There are now an estimated 1.1 million people in Britain’s gig economy. This new model of work, and the trend of using online platforms to source small, sometimes on-demand jobs is inexorably rising. Despite the fact that it disrupts not only old industries but also the entire concept of work, here is an economic transformation society must adapt to, because fundamentally, this change is here to stay. So the question we now face isn't as much how we go back to the ways of yesteryear. Rather, it's how we build towards a system that provides both customers and service professionals something ethical, and which they genuinely want. Basically: can a 'new' breed of tech platforms become catalysts for fair, fulfilling work in this evolving labour market?
So far, the answer has generally been 'no'. The on-demand tech startups responsible for introducing these precarious new models of work have done so under the guise of unrestrained capitalism. The result is a disruptive approach that has eroded the traditional employment relationship, and the labour and social protections that generally accompany it. All of this translates to low and insecure income as well as exploitative forms of labour for the service professionals we look to for help for anything from domestic cleaning to dog walking.
How we got here
The on-demand landscape is dominated by companies that favour rapid scaling over sustainable evolution. Oftentimes, this aggressive chase for growth “encourages cutting corners, ignoring regulations and doing whatever it takes to win” (1). And the end result is bleak: equally aggressive workplace cultures where corporate values are put aside. For years now, industry insiders, onlookers, and anyone who gives a damn have flagged this as a pervasive and rampant issue in the startup space. And yet, few initiatives have managed to address it convincingly, let alone fix it.
Recent events at Uber - unquestionably the most well-known representative of this on-demand model - may lead to the tide turning at long last. News of serial misdemeanours, linked in large part to the company’s infamous corporate culture, had put the tech giant under unprecedented scrutiny over the past year. It all culminated with a decision (2) that must be interpreted as an overdue wake up call: core values are (and always should be) central to all business operations, and should never waver. An organisation is liable to ’bend the market’ so to say. Adapting its offering based on feedback from customers, partners or stakeholders in general is a natural, perhaps even encouraged process. But core values are the intangibles which an entity can never compromise on. What we set as our vision, culture, or philosophy - those pillars are here to stay.
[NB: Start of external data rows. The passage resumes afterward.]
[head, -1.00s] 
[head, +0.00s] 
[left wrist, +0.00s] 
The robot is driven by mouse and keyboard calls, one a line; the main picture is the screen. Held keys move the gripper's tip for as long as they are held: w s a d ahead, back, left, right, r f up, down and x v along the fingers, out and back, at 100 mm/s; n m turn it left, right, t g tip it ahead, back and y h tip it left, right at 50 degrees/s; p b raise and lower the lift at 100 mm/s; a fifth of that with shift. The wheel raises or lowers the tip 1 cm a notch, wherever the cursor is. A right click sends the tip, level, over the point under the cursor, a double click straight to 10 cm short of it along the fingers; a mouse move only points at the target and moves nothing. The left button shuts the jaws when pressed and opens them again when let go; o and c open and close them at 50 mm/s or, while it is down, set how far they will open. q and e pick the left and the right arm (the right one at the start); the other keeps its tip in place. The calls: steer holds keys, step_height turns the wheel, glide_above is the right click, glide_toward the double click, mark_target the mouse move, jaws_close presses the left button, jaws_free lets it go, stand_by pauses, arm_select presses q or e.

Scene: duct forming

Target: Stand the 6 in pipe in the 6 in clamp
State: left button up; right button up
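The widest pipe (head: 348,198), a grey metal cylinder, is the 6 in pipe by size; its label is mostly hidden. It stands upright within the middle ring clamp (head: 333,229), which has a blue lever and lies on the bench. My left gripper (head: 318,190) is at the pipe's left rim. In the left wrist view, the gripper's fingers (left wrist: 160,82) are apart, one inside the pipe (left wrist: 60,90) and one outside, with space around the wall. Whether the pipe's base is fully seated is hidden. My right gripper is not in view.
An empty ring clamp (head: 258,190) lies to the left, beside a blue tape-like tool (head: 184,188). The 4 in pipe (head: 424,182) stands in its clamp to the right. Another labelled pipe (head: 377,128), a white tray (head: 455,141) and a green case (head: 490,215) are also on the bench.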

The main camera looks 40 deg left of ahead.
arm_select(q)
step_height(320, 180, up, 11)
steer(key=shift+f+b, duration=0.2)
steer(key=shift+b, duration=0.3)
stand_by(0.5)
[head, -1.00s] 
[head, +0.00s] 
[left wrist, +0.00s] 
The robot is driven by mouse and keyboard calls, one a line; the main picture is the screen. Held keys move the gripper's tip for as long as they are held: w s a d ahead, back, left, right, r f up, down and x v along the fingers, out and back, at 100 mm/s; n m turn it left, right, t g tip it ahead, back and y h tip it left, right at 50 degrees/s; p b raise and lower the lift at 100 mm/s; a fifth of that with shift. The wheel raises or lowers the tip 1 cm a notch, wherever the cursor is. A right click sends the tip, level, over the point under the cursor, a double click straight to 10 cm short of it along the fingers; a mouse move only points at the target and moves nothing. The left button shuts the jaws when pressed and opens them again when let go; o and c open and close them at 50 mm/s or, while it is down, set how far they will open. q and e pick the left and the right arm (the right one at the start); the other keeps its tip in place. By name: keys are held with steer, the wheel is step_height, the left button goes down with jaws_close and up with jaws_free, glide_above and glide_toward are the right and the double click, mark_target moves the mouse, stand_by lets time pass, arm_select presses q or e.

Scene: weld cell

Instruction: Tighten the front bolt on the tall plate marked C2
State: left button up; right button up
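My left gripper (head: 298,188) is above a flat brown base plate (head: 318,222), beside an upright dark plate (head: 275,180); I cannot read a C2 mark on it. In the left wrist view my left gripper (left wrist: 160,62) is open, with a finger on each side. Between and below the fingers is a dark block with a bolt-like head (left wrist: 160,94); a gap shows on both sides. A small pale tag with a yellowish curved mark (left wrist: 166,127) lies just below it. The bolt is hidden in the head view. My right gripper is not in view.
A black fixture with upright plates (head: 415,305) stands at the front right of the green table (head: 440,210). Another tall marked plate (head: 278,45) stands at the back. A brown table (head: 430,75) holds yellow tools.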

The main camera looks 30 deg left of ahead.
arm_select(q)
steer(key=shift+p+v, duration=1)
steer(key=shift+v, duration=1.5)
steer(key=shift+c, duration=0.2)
What we see today however, is a model in which digital start-ups are given a free pass to circumvent rules of business. This is the philosophy which many businesses in the on-demand economy thrive, at the expense of employees and independent workers. Day in, day out.
There’s a shift underway. Increasingly, consumers are rejecting the undisputed deference by investors and boards towards unscrupulous tech founders, who foster aggressive cultures to maximise profits and expand operations. Campaigns for labour and social justice are starting to call for solutions at the regulatory and legal levels. In the Uber case, mounting public pressure (the #deleteUber campaign comes to mind) shows just how impactful consumer-driven initiatives can have on corporate affairs. Keeping businesses honest on topics ranging on everything from ethics, racial, gender to income equality can, and must be a shared effort.
We may be on to something good. Let's keep pushing.